- [Task requirements] Below this line are records; write out exactly the lines from the one containing "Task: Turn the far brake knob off" through the one containing "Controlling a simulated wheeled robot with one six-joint", with the pictures left out.
start
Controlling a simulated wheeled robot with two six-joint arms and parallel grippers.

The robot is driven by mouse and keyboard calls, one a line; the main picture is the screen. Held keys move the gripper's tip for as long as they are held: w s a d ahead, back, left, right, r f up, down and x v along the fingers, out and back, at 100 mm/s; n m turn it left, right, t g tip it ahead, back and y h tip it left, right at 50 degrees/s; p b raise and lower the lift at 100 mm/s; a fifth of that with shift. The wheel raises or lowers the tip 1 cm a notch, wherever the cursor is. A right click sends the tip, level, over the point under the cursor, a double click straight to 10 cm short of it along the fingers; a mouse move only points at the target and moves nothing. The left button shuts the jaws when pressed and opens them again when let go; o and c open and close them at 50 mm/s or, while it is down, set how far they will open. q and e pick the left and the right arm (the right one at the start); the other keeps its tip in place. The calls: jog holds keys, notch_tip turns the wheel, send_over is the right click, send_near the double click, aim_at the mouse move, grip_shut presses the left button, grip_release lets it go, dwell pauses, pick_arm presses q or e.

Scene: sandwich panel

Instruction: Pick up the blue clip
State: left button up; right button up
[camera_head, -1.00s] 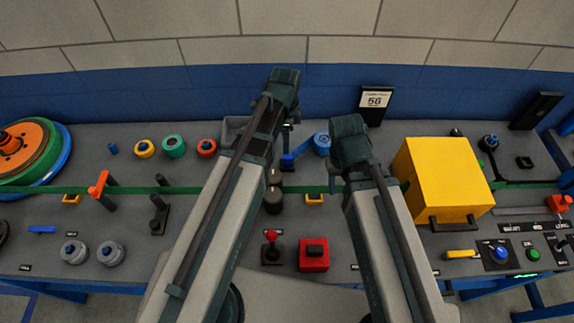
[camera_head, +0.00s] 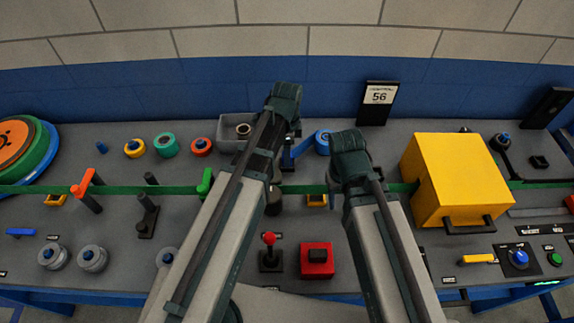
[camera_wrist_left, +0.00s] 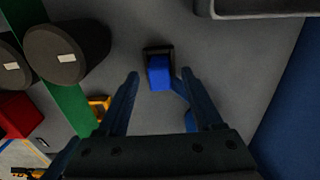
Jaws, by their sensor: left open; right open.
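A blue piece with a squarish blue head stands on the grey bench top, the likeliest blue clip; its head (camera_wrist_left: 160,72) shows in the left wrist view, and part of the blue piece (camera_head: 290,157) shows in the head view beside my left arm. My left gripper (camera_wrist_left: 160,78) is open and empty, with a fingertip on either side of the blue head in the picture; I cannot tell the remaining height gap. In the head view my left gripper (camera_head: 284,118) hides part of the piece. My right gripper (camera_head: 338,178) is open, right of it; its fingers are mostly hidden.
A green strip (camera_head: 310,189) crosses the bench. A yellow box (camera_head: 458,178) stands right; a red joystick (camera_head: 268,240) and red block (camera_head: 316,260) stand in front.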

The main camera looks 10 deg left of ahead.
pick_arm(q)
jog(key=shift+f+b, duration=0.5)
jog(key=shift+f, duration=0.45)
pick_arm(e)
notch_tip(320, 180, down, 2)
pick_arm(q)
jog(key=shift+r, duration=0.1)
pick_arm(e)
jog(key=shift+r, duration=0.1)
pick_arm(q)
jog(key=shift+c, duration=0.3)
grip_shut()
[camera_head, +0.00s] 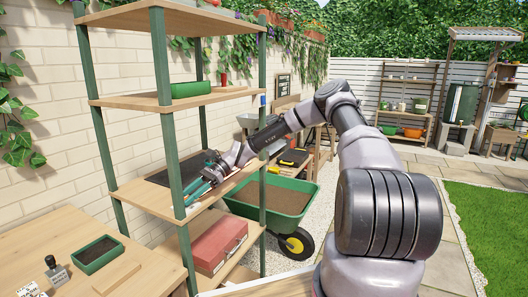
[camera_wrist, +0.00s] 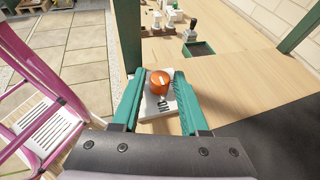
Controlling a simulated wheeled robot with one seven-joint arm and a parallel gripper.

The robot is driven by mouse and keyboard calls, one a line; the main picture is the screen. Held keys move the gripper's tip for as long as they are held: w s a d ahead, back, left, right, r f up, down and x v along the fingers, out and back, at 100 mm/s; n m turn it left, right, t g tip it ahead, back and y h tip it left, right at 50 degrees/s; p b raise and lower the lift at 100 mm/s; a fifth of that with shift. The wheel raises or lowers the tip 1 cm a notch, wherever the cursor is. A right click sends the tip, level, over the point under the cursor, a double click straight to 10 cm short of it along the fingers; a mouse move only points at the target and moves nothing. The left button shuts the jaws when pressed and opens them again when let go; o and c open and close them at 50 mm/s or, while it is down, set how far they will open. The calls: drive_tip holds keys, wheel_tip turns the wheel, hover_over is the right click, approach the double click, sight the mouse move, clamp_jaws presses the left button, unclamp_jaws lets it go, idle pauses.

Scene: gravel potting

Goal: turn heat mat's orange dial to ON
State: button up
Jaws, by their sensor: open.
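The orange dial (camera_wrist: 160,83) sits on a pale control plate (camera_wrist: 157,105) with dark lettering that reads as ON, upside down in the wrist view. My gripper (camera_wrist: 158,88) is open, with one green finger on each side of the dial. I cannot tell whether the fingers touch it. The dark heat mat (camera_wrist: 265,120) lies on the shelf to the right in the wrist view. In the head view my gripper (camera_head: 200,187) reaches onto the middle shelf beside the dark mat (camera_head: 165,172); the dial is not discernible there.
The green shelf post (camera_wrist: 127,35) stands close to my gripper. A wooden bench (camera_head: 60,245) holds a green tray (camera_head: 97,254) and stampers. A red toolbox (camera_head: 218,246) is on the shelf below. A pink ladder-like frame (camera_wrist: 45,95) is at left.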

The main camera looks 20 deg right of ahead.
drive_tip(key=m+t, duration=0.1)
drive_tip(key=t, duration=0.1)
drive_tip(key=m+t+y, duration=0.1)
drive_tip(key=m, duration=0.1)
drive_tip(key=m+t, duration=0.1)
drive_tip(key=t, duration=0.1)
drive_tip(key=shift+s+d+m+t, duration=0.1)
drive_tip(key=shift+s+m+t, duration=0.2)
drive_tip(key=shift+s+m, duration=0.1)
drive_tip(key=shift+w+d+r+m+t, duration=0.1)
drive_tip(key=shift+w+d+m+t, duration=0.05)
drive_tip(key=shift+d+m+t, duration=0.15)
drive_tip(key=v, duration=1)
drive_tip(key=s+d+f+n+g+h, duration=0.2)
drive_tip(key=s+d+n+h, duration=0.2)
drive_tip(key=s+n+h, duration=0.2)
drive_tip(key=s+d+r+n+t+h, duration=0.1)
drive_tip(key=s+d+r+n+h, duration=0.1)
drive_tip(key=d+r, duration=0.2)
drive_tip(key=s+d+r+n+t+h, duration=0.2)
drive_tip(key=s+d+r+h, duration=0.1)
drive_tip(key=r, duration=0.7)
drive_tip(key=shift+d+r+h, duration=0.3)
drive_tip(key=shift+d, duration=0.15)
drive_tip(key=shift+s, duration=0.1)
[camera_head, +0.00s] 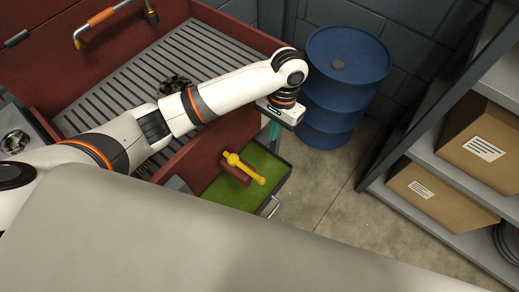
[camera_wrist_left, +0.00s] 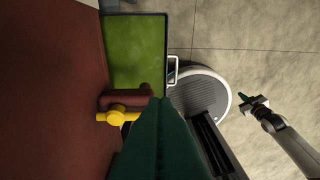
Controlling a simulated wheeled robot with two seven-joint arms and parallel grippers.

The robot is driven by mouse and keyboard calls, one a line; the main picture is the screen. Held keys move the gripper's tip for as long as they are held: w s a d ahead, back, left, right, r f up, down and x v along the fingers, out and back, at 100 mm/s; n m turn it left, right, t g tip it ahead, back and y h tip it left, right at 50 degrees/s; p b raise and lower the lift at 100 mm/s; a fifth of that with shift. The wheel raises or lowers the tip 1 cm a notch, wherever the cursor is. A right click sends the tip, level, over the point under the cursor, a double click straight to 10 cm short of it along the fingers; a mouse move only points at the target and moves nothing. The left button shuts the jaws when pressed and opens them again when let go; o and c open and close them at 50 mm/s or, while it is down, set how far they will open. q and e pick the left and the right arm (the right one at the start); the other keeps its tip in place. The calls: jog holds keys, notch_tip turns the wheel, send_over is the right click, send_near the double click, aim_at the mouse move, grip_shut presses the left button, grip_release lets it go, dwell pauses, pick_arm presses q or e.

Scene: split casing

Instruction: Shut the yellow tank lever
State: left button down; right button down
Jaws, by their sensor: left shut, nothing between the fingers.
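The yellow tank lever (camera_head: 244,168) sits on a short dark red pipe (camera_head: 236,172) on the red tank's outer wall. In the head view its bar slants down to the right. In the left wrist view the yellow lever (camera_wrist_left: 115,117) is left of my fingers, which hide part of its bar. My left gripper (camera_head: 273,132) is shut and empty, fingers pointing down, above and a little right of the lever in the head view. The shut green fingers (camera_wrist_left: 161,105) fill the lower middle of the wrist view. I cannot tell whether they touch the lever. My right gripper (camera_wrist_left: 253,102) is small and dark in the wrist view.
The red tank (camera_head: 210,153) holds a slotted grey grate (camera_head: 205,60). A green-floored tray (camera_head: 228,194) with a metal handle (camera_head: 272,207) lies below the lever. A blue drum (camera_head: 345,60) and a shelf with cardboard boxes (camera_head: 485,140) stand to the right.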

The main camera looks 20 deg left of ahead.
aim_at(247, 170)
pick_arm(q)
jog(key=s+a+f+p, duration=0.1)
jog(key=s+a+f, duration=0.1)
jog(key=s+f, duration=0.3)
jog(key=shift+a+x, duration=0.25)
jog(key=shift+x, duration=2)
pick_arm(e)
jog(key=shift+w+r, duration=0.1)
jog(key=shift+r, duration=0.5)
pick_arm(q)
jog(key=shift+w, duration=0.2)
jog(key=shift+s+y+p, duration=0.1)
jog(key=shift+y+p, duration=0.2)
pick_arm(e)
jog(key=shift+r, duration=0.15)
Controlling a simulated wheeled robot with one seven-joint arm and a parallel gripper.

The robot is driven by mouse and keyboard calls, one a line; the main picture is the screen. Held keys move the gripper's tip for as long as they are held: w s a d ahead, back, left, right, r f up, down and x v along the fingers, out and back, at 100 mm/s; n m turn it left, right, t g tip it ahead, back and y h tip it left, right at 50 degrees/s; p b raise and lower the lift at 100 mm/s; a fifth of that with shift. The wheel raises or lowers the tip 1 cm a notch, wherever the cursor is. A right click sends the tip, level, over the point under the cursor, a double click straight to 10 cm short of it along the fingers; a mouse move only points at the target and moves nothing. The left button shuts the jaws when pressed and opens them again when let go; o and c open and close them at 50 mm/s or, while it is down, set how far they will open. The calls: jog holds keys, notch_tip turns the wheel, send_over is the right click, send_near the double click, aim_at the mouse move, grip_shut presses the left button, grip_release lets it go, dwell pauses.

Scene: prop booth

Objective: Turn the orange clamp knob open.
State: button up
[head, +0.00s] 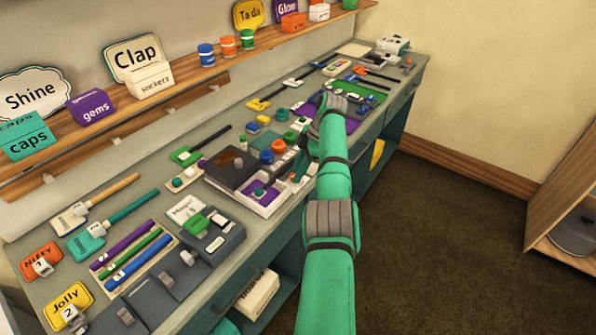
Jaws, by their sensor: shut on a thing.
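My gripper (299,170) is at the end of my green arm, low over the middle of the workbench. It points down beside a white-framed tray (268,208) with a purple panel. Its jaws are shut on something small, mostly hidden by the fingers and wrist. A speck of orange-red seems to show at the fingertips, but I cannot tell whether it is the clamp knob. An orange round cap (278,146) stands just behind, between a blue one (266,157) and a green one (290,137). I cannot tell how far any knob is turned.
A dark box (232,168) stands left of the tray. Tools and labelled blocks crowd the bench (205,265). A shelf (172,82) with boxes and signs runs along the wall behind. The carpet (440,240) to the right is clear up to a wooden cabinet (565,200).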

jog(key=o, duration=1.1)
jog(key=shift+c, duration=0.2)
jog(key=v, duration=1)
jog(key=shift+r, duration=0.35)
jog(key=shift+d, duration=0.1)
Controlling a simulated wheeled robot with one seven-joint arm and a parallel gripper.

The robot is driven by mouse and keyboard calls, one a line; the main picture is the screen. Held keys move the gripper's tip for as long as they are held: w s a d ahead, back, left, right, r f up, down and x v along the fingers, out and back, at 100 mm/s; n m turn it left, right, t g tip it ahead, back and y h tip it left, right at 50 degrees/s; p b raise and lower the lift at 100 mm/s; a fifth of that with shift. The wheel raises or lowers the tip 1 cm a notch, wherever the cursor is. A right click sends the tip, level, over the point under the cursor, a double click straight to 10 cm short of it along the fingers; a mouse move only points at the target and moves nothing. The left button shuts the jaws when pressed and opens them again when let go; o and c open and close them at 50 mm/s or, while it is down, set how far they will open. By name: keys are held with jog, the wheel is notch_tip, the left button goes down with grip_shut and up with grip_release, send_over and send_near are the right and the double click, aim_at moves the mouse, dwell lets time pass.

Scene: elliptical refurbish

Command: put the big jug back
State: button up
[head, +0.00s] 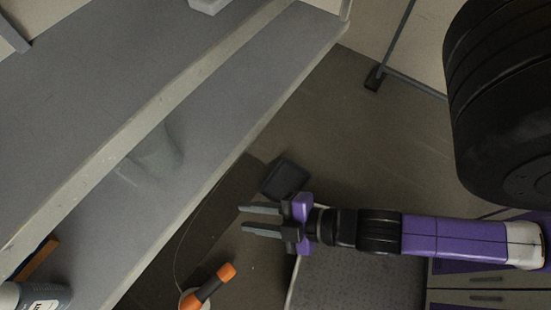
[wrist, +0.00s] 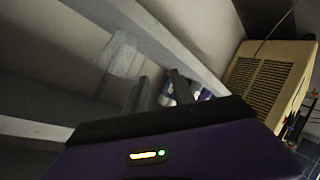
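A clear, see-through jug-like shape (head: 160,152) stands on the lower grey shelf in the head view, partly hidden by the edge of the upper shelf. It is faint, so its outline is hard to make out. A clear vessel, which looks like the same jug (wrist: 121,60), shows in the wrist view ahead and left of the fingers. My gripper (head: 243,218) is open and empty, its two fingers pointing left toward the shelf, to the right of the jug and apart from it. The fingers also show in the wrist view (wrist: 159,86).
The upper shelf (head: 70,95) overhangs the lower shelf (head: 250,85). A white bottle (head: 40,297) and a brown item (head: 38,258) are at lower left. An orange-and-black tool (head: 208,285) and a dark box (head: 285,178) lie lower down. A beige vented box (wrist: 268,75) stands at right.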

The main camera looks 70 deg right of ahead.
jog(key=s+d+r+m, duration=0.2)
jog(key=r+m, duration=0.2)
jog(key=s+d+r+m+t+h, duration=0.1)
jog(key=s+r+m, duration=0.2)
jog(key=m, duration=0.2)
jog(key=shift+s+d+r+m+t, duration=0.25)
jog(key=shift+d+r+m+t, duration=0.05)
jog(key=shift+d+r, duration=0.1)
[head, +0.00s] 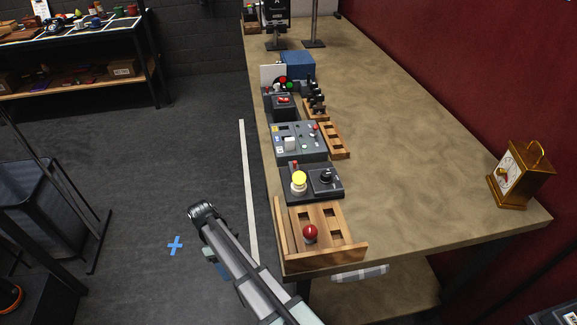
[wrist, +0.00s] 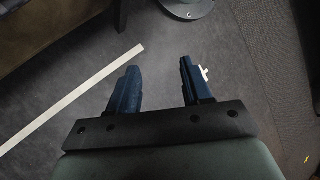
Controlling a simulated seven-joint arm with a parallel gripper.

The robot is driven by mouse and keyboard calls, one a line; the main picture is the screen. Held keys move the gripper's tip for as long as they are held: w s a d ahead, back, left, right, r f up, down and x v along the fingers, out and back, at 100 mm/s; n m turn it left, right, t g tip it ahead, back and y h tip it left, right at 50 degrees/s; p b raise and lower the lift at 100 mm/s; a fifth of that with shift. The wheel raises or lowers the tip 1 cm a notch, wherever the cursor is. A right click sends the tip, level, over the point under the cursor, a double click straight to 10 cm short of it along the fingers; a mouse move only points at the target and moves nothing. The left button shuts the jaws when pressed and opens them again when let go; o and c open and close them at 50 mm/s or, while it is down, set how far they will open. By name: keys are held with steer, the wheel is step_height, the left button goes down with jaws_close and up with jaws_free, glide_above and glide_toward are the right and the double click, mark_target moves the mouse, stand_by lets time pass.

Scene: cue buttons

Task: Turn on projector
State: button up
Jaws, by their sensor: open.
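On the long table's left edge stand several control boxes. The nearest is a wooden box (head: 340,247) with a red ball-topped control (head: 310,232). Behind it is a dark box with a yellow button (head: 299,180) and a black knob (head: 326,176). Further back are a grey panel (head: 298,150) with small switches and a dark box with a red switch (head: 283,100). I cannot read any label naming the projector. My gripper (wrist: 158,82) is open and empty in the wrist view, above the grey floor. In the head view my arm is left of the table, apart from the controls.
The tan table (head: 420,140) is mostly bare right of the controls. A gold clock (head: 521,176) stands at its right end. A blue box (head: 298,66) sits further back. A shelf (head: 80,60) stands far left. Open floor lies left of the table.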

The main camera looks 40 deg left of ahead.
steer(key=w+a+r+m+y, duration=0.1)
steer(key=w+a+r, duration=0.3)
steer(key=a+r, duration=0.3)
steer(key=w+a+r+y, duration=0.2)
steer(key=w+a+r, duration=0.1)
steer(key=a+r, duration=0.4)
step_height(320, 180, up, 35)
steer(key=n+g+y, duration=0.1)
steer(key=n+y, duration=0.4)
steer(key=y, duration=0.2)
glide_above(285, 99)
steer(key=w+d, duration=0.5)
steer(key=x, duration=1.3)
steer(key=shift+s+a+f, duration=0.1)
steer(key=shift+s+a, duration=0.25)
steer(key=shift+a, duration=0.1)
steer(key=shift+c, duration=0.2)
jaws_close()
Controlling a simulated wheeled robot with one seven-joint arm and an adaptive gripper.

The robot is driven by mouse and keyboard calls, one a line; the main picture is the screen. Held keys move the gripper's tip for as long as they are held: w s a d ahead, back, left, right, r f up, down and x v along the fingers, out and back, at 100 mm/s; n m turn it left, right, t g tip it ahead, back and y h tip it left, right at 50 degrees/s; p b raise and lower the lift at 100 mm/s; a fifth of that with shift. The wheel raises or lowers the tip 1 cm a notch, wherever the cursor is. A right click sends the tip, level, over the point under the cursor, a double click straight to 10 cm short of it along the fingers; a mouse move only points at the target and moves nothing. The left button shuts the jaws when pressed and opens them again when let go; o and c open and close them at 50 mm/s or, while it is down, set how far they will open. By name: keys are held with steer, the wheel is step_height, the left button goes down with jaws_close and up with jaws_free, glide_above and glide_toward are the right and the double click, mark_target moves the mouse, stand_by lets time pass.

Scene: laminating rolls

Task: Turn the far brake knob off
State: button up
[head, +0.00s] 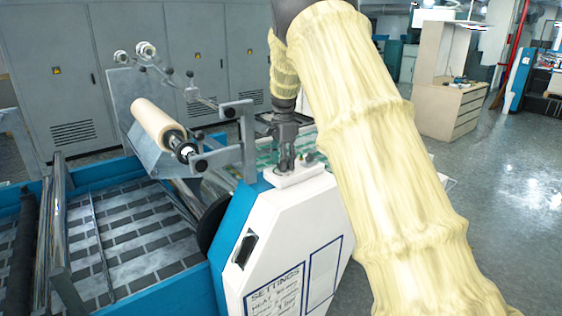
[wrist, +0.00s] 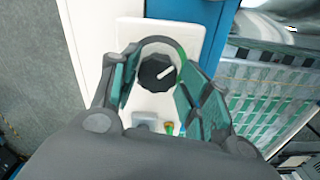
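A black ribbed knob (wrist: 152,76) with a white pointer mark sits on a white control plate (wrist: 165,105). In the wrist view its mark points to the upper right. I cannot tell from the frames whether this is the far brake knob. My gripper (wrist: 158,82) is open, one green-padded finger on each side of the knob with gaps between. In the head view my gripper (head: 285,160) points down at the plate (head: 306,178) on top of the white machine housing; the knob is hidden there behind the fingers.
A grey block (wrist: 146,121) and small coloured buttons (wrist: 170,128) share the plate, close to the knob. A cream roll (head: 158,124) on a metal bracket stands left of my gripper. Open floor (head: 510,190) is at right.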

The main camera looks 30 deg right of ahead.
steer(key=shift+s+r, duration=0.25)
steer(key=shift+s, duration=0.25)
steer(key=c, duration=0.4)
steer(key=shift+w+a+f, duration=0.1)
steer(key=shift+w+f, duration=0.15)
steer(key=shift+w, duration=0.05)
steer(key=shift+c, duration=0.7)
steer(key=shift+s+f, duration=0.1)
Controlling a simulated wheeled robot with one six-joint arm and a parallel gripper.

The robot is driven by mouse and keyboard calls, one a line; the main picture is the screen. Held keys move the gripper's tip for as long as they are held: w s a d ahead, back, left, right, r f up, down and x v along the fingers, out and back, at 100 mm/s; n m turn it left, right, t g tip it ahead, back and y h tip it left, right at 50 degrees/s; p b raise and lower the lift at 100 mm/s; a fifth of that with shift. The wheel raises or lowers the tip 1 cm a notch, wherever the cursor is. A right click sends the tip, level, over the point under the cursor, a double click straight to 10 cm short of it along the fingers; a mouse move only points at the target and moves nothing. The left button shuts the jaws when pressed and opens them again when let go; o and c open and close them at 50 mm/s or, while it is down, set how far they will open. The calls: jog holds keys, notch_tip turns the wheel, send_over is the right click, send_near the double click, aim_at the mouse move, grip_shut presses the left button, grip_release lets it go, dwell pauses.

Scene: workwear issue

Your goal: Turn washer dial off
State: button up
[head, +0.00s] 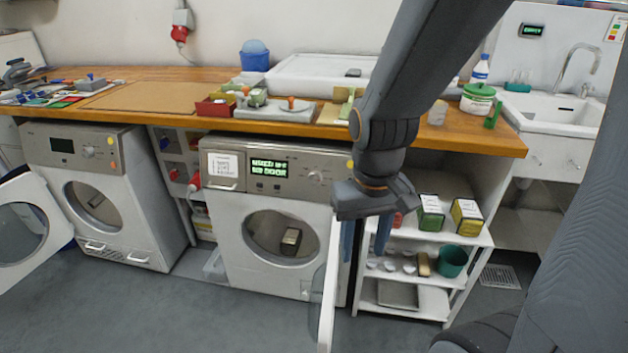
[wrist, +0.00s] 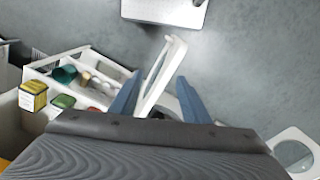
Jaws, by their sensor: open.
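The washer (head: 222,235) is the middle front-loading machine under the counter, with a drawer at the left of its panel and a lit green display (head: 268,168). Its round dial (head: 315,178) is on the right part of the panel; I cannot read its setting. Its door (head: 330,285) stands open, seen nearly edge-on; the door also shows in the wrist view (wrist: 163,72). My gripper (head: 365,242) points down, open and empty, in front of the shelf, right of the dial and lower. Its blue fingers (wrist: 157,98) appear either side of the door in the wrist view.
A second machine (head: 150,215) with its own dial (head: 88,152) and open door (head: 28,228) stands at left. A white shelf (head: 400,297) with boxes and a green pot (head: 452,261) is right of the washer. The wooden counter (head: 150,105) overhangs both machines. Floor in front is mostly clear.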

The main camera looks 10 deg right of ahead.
end
- [Written solution]
Task: Turn the far brake knob off
State: button up
[head, +0.00s] 
[wrist, +0.00s] 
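A black ribbed knob (wrist: 152,76) with a white pointer mark sits on a white control plate (wrist: 165,105). In the wrist view its mark points to the upper right. I cannot tell from the frames whether this is the far brake knob. My gripper (wrist: 158,82) is open, one green-padded finger on each side of the knob with gaps between. In the head view my gripper (head: 285,160) points down at the plate (head: 306,178) on top of the white machine housing; the knob is hidden there behind the fingers.
A grey block (wrist: 146,121) and small coloured buttons (wrist: 170,128) share the plate, close to the knob. A cream roll (head: 158,124) on a metal bracket stands left of my gripper. Open floor (head: 510,190) is at right.

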The main camera looks 30 deg right of ahead.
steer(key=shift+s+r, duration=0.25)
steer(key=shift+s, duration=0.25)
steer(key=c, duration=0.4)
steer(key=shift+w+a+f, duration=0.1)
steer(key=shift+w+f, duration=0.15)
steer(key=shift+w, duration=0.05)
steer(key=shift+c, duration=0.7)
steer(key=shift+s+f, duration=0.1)
Controlling a simulated wheeled robot with one six-joint arm and a parallel gripper.

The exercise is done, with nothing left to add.